## Begin

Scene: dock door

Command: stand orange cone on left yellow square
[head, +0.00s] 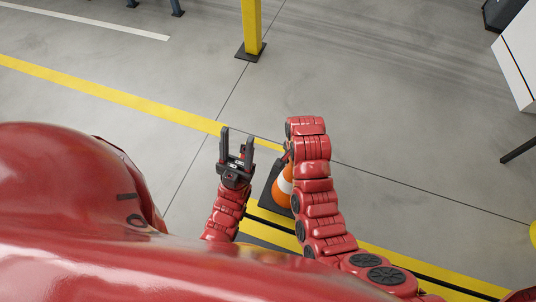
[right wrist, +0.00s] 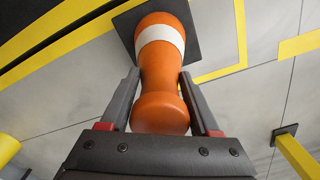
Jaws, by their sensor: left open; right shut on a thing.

## End

Problem requirements: Go through the listing above and write it out again exactly, dropping the pictures.

Worked answer:
Scene: dock door

Command: stand orange cone on left yellow square
[head, +0.00s] 
[right wrist, +0.00s] 
Jaws, by their sensor: left open; right shut on a thing.

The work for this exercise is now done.